An AI Perspective You Haven't Heard Yet
It's an analogy we've touched on before, but for us, AI really is a McDonald's and steak comparison. Both exist and both serve their purposes.
Scenario: it's midnight, on a Thursday, and you just came back from seeing your favourite artist in concert, and the kids are asleep at home, and it's your one night you've had out in forever. Chances are you're getting drive-thru McDonalds and enjoying it in your car, like the champion that you are.
For the time and context, that makes total sense.
Another scenario: it's mid-June and you're about to meet your partner's father for the first time, and he's coming over to your house. He likes doing real dad shit, like golf, working on restoring vintage vehicles in his spare time, and whiskey. You're fortunate enough to have a backyard and a grill and it happens to be a weekend, and you're responsible for making dinner.
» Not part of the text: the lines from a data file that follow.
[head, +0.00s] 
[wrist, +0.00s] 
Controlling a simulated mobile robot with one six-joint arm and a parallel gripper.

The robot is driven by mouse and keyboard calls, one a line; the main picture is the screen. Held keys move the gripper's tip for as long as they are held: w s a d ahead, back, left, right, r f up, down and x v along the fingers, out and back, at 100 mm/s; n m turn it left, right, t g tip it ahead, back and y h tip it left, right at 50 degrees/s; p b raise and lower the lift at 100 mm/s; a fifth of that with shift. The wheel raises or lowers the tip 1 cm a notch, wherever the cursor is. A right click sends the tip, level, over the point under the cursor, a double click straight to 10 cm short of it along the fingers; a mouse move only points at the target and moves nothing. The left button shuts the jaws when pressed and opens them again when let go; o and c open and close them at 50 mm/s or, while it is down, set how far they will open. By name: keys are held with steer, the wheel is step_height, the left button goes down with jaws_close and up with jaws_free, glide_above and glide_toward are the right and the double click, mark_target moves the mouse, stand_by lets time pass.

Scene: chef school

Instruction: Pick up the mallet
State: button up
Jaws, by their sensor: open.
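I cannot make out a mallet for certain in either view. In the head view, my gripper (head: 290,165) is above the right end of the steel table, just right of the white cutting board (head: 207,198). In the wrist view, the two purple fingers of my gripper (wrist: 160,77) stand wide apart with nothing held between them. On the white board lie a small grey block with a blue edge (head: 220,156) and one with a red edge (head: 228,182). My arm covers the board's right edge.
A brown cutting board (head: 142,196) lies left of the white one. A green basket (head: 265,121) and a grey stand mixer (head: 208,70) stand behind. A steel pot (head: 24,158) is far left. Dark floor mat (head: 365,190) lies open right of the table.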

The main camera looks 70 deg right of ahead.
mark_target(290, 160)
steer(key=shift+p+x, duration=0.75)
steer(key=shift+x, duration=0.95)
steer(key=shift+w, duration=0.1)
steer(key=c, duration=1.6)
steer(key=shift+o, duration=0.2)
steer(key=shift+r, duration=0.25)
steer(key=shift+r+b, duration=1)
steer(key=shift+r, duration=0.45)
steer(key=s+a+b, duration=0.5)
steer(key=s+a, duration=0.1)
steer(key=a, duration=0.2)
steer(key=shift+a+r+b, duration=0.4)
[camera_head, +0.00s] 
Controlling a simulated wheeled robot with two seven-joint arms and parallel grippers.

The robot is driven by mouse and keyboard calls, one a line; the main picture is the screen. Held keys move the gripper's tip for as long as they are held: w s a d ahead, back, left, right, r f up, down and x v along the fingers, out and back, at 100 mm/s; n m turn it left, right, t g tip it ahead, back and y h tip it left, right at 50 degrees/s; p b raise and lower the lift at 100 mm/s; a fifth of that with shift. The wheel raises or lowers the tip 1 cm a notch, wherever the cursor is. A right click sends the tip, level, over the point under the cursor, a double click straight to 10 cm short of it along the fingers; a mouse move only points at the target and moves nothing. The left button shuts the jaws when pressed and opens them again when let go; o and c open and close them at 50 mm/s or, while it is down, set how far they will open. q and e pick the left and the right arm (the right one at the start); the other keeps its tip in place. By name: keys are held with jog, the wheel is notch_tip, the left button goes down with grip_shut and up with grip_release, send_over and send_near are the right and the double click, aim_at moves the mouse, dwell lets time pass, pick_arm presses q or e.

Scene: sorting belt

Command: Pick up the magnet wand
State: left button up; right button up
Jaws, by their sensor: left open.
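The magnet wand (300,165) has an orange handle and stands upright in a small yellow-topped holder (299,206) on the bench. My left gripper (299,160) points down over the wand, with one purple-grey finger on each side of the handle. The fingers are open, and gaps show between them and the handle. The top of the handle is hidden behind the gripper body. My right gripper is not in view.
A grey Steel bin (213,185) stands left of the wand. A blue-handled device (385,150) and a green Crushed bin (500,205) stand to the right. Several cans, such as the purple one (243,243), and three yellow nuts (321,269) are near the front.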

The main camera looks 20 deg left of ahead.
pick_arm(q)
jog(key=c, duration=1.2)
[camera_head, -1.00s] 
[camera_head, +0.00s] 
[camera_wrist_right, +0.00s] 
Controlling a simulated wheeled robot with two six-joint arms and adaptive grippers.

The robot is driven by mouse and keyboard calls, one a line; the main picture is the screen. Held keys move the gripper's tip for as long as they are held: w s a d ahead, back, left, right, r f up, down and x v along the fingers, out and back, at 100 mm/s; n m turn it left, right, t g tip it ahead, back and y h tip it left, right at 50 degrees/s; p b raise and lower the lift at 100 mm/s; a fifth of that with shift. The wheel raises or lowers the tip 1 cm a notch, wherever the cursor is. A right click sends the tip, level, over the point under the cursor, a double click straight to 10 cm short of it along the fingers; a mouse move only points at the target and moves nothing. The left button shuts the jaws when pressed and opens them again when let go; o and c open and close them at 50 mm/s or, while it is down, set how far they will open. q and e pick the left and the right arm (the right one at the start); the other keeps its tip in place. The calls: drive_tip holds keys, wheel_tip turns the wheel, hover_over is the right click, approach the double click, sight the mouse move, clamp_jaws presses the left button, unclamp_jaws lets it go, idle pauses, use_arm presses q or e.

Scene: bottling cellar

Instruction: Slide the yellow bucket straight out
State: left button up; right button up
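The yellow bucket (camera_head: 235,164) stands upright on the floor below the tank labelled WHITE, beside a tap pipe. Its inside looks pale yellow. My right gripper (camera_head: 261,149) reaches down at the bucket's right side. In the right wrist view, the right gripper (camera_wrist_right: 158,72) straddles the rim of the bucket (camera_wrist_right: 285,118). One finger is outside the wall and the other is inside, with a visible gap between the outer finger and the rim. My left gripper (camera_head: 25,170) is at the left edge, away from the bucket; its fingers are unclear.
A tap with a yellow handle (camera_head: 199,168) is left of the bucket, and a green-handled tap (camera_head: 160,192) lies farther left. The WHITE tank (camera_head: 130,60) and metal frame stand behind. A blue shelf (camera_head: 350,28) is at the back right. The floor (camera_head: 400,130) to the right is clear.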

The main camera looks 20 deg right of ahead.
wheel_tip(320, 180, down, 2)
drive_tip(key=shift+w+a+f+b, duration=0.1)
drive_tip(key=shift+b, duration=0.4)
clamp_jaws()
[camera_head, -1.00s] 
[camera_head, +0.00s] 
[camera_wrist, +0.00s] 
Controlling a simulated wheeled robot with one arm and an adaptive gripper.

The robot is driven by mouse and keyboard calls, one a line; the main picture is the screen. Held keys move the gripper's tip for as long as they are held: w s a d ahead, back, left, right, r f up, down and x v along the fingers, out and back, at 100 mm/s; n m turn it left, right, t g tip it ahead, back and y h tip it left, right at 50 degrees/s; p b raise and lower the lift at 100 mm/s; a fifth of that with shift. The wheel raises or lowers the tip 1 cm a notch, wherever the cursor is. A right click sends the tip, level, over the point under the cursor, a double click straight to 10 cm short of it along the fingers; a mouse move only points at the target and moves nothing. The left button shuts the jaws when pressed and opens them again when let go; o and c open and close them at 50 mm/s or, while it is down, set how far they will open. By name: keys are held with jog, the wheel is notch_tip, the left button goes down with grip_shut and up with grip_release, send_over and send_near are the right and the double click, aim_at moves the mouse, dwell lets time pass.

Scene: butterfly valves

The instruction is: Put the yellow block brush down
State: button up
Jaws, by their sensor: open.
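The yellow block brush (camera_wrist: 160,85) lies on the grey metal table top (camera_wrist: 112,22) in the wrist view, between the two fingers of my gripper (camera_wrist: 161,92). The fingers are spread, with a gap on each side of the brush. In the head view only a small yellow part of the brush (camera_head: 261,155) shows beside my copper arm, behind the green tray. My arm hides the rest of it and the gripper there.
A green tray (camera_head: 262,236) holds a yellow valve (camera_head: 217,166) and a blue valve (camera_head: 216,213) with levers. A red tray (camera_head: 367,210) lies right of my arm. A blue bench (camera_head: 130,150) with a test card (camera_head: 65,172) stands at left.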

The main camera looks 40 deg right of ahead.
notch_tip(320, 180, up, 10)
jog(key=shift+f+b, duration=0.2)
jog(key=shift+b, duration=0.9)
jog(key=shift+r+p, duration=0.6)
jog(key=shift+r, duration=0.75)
Are you going and getting McDonalds? No. You're making a nice strip streak for everyone.
For the time and context, that makes total sense.
"Some people prefer McDonald's and some people prefer steak."
There's a lot of conversation about AI – especially from the perspective of design agencies – and rightfully so. Some agencies are using AI to make their own tools; some are using it entirely for their creative and operational processes; some are rejecting the usage of AI entirely.
From what we've seen, as an average, AI creative generally doesn't perform well, look great, and above all, feel ethically good to use – and not just because it's drawing from other artists' work, but also because the quality just doesn't cut it.
Especially for motion and 3D work. We spend a lot of our time in Rive, After Effects, Cavalry, Blender and C4D; any AI tool we've seen, from Higgsfield to MidJourney, just can't cut it when it comes to high quality 3D work. The level of control over easing, transitions, lighting, and environment just isn't there.
If anything, using AI streamline project management, processes and operations at any agency seems like the move. Anything else just feels a little boring. Plus, AI is drawing off of existing data to create something that is prompted; creativity is about interpreting the past to create something new.